Investigação da Polícia Civil em Jundiaí, no interior de São Paulo, revela detalhes dessa “política de boa vizinhança”. Em uma comunidade específica, o Morro São Camilo, policiais identificaram como as pessoas “vendem” seu silêncio em troca de segurança e algumas vantagens. A negociação permite à organização criminosa ter tranquilidade para fazer valer sua “lei”.
Ou seja, parte dos moradores da área faz vista grossa para as ações criminosas dos integrantes da maior facção do Brasil — incluindo os “tribunais do crime”, também conhecidos como “tabuleiros”, em que inimigos ou transgressores de regras são levados a uma espécie de júri e podem até ser condenados à morte.
“Como todos sabem, nestas comunidades de baixa renda, as pessoas acabam procurando os líderes do crime para obter favores e vantagens, em troca de colaboração e silêncio.

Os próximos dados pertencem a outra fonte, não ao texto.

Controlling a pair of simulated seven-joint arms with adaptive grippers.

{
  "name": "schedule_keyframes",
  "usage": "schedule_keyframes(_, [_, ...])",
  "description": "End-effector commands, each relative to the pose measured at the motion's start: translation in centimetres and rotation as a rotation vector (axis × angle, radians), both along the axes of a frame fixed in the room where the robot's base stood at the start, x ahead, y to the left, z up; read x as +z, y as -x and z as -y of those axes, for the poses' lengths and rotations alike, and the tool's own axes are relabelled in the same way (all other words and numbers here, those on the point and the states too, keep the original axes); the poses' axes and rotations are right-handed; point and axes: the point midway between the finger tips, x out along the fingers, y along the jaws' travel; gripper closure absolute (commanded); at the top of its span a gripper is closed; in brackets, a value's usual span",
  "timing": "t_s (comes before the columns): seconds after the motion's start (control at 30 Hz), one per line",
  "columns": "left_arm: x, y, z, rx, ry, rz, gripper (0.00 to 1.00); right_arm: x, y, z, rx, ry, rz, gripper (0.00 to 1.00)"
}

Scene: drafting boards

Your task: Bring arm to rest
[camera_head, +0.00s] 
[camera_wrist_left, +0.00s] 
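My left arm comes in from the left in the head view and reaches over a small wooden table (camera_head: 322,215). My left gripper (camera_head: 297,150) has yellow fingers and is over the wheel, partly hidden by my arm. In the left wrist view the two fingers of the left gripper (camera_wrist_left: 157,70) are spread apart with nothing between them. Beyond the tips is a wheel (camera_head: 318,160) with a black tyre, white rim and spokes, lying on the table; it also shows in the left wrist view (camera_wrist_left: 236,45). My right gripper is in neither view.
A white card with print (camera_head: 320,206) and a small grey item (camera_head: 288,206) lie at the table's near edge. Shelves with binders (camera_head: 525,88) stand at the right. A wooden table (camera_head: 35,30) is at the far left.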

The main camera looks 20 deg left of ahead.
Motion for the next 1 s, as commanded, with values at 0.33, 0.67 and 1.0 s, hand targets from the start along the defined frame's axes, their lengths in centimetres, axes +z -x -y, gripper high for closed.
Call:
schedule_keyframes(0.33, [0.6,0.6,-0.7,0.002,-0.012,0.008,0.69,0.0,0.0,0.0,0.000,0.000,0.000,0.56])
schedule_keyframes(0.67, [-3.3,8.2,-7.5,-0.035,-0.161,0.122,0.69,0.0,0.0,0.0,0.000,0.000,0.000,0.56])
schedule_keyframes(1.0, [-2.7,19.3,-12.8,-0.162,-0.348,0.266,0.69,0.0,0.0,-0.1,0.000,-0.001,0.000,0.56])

É a política da boa vizinhança, onde as pessoas vendem seu silêncio por conta de alguma ajuda financeira ou favores especiais”, diz trecho de relatório policial, obtido pelo Metrópoles.
Os favores podem incluir a punição de supostos infratores, ou desafetos dos solicitantes, que apelam à “justiça paralela” do PCC, a qual age rápido, sem burocracia e por vezes com pena de morte.
As demandas são levadas aos disciplinas da facção, que as avaliam e compartilham com instâncias criminosas superiores.
A criação dos disciplinas
Investigações do Grupo de Atuação Especial de Combate ao Crime Organizado (Gaeco), do Ministério Público de São Paulo (MPSP), mostram que Marco Willians Herbas Camacho, o Marcola, descentralizou as ações financeiras do PCC, dividindo-as em células, ligadas a outras maiores, que chegam a um núcleo central.
A figura do disciplina nasceu para servir como uma espécie de “corregedor” das ações financeiras do PCC. Com o tempo, o disciplina passou a julgar qualquer demanda apresentada, como se fosse um sistema de justiça marginal, pautado nos preceitos da facção. Foi assim que nasceram os tribunais do crime.
Segundo as investigações, cada comunidade tem, atualmente, o seu disciplina. Eles recebem as queixas dos moradores, ouvem testemunhas, coletam provas e marcam uma data para o julgamento.
Os “réus” são intimados verbalmente ou por mensagens de celular, com dia e horário para se apresentarem ao “tribunal”. Eles podem apresentar suas defesas e também levar testemunhas.
Há registros de que réus são torturados para assumir crimes, mesmo que testemunhas digam que eles são inocentes.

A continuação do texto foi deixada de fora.